Last December, Brenna did a bunch of Advent of Code, and on a number of problems I played mentor while she worked through them. My central tenet was that the hard part of programming is the part you do before you put your fingers on the keyboard. It’s really tempting to read through the problem and jump right into the code part and start laying out functions and stuff to solve it. It doesn’t work so well though.
The essence of good software design is effective abstraction. Abstracting things is not terribly difficult, but effective abstractions are rather trickier. As a programmer, you have to take human/business “stuff” and translate it into something so simple a computer processor can understand it. The bottom of that process is all taken care of for you by various compilers/assemblers/linkers/interpreters/etc., but that’s the uninteresting (and thus easily automated) part.
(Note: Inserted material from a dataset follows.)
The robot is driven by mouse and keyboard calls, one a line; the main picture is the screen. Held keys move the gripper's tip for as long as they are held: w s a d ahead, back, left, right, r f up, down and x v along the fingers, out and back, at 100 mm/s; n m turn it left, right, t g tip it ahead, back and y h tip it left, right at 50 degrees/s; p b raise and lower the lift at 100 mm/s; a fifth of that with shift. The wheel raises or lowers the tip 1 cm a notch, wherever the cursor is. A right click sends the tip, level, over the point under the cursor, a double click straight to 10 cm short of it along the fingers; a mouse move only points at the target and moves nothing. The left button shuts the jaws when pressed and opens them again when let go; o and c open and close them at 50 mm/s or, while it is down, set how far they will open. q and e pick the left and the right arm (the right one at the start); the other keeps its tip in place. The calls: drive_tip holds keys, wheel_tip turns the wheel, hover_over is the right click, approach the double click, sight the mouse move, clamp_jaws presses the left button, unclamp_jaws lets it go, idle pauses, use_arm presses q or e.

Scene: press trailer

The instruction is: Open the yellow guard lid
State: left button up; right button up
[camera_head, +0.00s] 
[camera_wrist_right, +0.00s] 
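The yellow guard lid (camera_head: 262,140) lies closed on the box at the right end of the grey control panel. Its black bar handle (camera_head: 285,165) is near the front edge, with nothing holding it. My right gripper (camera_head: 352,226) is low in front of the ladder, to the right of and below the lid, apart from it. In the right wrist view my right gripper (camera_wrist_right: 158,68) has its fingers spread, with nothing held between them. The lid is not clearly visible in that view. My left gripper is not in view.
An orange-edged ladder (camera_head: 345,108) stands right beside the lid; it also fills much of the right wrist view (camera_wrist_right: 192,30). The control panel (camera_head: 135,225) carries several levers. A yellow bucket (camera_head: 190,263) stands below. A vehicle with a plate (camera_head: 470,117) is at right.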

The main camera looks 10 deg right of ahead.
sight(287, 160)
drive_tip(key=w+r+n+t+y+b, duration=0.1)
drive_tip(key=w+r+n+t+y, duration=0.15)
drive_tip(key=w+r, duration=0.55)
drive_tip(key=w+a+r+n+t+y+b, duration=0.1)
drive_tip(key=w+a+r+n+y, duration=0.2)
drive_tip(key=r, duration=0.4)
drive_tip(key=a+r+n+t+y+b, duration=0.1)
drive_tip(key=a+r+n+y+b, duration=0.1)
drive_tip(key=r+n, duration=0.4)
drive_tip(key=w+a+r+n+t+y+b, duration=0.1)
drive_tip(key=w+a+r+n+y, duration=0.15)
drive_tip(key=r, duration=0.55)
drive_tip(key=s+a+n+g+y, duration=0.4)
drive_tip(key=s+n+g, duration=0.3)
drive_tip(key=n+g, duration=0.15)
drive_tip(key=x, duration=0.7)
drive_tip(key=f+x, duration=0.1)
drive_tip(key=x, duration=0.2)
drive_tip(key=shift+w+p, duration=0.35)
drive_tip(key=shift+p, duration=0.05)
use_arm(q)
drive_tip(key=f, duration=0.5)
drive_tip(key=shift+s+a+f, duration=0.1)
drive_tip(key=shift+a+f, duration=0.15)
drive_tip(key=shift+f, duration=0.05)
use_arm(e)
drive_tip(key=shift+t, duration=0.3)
The technique that we repeatedly used was simple, but quite effective. It’s also totally obvious, so much so that it seems almost pointless:
Your first version should be English.
Start by writing prose in comments, and make it really high-level prose. I’m talking “the whole program is described in 10 lines” high-level. Once that’s done, it’s easy to pick out the nouns and verbs, which indicate where you probably need to make an abstraction. A noun represents a data structure of some sort. Declare the type somewhere, and reference it in your comment. A verb represents a function of some sort, and the object(s) will be the function’s parameter(s). Declare that function somewhere, and reference it in your comment.
Now you’ve got some types and functions, which are exactly the same as your program as a whole, so you approach the same way: write prose in comments for what they do. Find the nouns and verbs and repeat.
At some point you’ll get to functions which are either provided by your language runtime or libraries, or can be expressed directly in your language’s syntax. Once that happens, your comment can just be written as the equivalent line of actual code, at which point you’re done. And I don’t mean “done with the first draft”, I mean actually done as in “all the code is written.”
This is recursion, of course! Undoubtedly the scariest concept in programming, and one of the most useful.
Part of the reason this works so well is that it forces you to name everything. Naming stuff is a) really hard, and b) really, really useful. By having good names for stuff, it becomes possible to have natural-language conversations about the “stuff” in your program, at any level of abstraction. Even the best of programmers don’t think like computers, they think like humans, and humans use natural language to converse, even when they’re talking to themselves. By having good names in your programs, you make it much easier to talk about – and therefore think about – what is actually happening when they run, especially if there is more than one human involved.
As one specific example, consider this type I created when working on Day 6 of the Advent of Code:
type LightGrid [][]bool
This might not seem very useful: what is wrong with just passing [][]bool around everywhere? But consider the question “how many lights in the grid are turned on?” for a moment, and then look at these two effectively-equivalent function signatures and ask yourself which one is more obviously the way to answer that question:
func CountTurnedOn(LightGrid) int func CountTurnedOn([][]bool) int
I hope you would agree with me that the former is much more obvious about what it’s doing, and this is an unusual case where “turned on” sort of makes sense for boolean values. If you’re familiar with Go, you’ll not be surprised that in my actual solution the first one was a method on the LightGrid
type, not a standalone function.
By having the LightGrid
type, we can talk about it with other humans (or ourselves) without having to understand that it’s a two-dimensional slice of boolean values. That’s irrelevant if you’re talking about the grid as a whole, and the names in your program should reflect that. I.e., the name provides encapsulation.
In Brenna’s specific case, a rather significant part of the problem was that she’s primarily developed using CFML in her career. CFML doesn’t provide a good way to create lots of data types to help with this problem. As a result, you have lots of signatures that use array
, struct
, or query
in their types, and who knows what their semantics are. Which means you often have to go digging around in the implementation to deduce the semantics, which can be quite time consuming and completely breaks up the thought flow. Using CFCs and having good function names can help, but the function names in particular often end up being unwieldy, because they have to express argument type info as well as the verb in question, not to mention the extreme verbosity and runtime penalty of CFCs.
If you’ve done your job right, after you’re all done with your program, you final shipping version should still be pretty darn close to English. The grammatical rules mandated by your compiler/interpreter are probably rather different than English, and the punctuation rules certainly will be, but with a little effort it’s surprising how close you can get. Everyone who has to read the code later (especially Future You) will thank you.